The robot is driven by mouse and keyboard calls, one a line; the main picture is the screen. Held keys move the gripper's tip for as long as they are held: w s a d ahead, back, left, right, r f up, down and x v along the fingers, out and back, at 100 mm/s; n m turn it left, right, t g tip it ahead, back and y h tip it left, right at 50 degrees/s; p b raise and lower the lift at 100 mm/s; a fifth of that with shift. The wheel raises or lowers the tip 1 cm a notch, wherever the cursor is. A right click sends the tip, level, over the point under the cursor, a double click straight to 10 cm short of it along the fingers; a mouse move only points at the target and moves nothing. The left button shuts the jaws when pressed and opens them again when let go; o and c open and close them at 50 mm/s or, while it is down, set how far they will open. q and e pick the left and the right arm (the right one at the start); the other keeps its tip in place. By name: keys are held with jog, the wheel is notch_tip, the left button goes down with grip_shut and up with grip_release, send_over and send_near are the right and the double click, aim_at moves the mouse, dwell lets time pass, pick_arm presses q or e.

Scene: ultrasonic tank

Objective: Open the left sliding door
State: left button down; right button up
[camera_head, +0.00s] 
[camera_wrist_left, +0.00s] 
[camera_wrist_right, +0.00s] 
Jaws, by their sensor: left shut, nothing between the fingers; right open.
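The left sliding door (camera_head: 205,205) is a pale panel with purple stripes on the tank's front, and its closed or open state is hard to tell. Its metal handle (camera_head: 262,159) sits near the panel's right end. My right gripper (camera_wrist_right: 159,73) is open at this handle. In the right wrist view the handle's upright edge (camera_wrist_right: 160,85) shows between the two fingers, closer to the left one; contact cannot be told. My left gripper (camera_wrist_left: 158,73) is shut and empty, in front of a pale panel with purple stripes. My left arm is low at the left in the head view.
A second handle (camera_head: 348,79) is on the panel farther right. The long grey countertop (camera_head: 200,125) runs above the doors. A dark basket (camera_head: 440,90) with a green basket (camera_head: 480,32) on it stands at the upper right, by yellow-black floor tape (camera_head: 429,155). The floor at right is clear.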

# Directions:
Beginning at the first line above, repeat exactly until the line containing "Objective: Open the left sliding door", which is included.

# Response:
The robot is driven by mouse and keyboard calls, one a line; the main picture is the screen. Held keys move the gripper's tip for as long as they are held: w s a d ahead, back, left, right, r f up, down and x v along the fingers, out and back, at 100 mm/s; n m turn it left, right, t g tip it ahead, back and y h tip it left, right at 50 degrees/s; p b raise and lower the lift at 100 mm/s; a fifth of that with shift. The wheel raises or lowers the tip 1 cm a notch, wherever the cursor is. A right click sends the tip, level, over the point under the cursor, a double click straight to 10 cm short of it along the fingers; a mouse move only points at the target and moves nothing. The left button shuts the jaws when pressed and opens them again when let go; o and c open and close them at 50 mm/s or, while it is down, set how far they will open. q and e pick the left and the right arm (the right one at the start); the other keeps its tip in place. By name: keys are held with jog, the wheel is notch_tip, the left button goes down with grip_shut and up with grip_release, send_over and send_near are the right and the double click, aim_at moves the mouse, dwell lets time pass, pick_arm presses q or e.

Scene: ultrasonic tank

Objective: Open the left sliding door

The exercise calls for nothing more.